Exercise details » Give back only the lines from the one with "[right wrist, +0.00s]" through the last line of the data, exactly as they appear.

Supplied material »

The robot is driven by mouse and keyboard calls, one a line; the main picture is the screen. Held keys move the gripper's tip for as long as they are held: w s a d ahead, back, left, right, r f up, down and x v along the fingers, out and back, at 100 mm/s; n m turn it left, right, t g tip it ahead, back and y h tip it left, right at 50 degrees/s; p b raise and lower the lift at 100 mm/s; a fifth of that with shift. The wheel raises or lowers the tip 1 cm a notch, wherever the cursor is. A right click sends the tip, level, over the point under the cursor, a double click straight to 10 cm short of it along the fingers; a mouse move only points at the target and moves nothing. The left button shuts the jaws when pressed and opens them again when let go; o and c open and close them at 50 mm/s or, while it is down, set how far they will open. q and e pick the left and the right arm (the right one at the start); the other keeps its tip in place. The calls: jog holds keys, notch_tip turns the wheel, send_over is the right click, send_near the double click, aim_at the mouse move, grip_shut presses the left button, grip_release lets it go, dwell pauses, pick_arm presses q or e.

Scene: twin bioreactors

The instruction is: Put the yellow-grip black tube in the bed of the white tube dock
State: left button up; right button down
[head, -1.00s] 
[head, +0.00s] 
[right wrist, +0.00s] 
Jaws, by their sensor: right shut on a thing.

Problem solution »
[right wrist, +0.00s] 
Jaws, by their sensor: right shut on a thing.

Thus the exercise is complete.